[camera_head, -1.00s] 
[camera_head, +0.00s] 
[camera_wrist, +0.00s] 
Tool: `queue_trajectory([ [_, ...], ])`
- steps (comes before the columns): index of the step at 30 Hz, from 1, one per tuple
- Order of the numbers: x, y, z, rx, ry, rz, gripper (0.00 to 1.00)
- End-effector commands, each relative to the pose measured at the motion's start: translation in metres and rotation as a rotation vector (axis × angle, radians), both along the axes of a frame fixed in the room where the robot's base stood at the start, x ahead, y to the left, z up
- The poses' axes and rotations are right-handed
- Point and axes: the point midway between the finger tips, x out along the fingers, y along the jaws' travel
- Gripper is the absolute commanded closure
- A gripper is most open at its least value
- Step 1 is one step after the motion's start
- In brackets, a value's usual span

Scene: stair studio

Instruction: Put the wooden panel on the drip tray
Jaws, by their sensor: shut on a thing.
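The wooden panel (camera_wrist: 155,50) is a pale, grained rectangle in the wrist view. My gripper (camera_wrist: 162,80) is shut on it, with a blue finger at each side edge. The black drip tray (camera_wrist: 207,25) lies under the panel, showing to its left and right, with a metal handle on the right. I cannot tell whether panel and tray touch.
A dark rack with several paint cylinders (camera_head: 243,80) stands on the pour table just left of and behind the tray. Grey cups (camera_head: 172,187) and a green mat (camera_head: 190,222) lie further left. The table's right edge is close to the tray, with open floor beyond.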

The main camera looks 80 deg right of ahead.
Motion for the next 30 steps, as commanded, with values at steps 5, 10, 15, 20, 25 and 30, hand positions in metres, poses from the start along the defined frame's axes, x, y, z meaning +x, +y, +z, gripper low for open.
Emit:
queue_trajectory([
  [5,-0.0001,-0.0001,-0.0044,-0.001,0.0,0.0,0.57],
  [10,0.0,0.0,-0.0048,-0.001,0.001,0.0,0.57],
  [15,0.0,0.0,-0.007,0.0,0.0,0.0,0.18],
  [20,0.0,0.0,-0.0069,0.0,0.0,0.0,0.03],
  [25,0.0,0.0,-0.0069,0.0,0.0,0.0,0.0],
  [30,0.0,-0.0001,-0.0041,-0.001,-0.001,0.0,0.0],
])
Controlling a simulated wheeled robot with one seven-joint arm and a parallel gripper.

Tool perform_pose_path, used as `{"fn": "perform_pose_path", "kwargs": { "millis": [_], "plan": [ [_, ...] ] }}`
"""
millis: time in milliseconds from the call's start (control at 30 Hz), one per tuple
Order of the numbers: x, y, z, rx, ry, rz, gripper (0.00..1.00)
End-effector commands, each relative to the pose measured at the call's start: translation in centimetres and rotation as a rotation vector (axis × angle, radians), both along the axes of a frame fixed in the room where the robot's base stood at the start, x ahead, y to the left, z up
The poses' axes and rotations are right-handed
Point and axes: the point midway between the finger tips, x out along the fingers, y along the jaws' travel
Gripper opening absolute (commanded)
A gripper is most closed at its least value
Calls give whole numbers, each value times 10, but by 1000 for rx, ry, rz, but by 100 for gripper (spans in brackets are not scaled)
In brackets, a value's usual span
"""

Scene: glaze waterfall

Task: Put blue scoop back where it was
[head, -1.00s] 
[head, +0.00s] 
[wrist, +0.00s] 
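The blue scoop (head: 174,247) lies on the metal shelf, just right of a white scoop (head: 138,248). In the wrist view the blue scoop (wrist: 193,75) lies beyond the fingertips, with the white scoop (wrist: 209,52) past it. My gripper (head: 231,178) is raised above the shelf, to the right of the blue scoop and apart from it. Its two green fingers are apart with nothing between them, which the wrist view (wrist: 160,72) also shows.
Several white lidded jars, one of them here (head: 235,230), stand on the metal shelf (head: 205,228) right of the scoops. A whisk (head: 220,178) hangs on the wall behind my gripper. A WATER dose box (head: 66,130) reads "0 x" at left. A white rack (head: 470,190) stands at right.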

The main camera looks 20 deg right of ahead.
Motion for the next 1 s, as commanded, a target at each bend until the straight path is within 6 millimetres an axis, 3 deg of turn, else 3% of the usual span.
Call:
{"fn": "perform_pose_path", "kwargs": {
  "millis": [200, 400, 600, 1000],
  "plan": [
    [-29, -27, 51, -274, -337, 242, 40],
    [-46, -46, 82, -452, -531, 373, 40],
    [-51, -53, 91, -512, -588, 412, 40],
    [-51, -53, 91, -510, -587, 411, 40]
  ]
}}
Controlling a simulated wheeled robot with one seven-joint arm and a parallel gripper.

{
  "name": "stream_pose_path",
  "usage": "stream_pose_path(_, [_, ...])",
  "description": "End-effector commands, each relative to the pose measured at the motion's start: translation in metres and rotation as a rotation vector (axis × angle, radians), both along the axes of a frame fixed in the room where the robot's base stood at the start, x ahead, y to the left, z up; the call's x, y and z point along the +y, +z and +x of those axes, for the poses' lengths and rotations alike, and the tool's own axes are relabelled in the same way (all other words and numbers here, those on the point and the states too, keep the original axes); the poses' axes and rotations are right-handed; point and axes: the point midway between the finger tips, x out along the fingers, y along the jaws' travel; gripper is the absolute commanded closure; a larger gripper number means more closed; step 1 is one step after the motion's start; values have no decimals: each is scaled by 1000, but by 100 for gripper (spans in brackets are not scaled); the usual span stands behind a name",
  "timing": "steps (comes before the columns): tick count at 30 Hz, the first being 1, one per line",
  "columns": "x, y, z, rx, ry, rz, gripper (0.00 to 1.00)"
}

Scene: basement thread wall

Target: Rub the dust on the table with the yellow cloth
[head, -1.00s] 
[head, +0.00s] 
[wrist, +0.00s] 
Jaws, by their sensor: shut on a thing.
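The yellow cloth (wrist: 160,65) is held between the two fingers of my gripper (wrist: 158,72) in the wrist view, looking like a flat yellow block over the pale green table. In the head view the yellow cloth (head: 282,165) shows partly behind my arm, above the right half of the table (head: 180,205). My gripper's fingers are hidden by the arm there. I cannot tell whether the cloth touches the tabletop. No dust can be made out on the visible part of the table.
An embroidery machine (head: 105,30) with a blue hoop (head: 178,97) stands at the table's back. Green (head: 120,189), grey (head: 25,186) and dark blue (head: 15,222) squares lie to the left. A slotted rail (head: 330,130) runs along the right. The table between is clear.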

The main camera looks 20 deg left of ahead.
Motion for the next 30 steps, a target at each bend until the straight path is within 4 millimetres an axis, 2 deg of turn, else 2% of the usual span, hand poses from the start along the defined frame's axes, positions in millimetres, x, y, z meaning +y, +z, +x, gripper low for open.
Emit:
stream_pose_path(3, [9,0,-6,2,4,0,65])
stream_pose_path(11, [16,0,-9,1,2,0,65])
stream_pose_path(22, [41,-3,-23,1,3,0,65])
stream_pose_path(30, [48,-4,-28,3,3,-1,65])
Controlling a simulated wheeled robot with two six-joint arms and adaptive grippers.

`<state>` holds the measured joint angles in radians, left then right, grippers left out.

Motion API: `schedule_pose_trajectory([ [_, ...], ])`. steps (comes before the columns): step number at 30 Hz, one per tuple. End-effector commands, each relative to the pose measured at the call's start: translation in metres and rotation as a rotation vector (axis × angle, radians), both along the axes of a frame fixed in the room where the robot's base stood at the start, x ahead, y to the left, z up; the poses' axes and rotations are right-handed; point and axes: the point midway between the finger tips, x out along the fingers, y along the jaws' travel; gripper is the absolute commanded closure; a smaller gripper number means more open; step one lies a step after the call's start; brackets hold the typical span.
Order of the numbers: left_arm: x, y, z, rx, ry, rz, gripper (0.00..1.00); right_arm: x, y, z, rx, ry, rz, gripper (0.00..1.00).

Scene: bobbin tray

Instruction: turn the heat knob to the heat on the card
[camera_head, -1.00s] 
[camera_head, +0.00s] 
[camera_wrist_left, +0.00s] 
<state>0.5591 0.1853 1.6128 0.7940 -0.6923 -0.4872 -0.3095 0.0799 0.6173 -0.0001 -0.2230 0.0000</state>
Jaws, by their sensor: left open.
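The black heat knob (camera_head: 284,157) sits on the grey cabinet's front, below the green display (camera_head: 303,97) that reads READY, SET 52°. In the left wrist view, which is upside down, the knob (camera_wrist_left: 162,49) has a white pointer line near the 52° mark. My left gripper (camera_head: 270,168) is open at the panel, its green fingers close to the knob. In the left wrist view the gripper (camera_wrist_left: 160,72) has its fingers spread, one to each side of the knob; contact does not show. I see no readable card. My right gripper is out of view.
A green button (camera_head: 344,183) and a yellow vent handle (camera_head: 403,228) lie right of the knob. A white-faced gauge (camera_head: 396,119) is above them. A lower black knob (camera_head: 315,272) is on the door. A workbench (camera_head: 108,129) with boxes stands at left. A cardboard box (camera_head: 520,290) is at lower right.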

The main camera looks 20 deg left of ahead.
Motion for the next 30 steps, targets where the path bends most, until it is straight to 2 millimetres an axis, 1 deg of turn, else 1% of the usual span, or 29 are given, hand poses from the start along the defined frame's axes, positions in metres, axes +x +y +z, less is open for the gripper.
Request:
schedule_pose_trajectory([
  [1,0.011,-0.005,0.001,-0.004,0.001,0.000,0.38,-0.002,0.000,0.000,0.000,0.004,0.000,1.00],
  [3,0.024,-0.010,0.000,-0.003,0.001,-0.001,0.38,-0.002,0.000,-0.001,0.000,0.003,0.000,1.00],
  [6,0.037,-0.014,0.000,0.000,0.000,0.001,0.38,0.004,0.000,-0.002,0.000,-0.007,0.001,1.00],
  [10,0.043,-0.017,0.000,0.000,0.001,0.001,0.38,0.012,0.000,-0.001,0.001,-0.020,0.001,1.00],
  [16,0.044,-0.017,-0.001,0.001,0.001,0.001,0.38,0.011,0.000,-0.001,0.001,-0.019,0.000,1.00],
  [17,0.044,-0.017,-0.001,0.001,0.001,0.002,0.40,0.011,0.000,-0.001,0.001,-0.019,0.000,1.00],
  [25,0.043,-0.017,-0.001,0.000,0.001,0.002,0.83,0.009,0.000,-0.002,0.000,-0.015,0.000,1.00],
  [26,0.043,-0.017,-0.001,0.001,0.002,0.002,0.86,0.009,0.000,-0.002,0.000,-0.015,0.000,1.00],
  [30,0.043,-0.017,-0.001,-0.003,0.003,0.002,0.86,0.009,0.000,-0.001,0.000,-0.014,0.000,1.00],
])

□ □ □ □

TASK DESCRIPTION |
Which lines above contain the word "most"? Copy each of them.

THE OUTPUT |
- A gripper is most open at its least value
A gripper is most closed at its least value
Motion for the next 30 steps, targets where the path bends most, until it is straight to 2 millimetres an axis, 1 deg of turn, else 1% of the usual span, or 29 are given, hand poses from the start along the defined frame's axes, positions in metres, axes +x +y +z, less is open for the gripper.

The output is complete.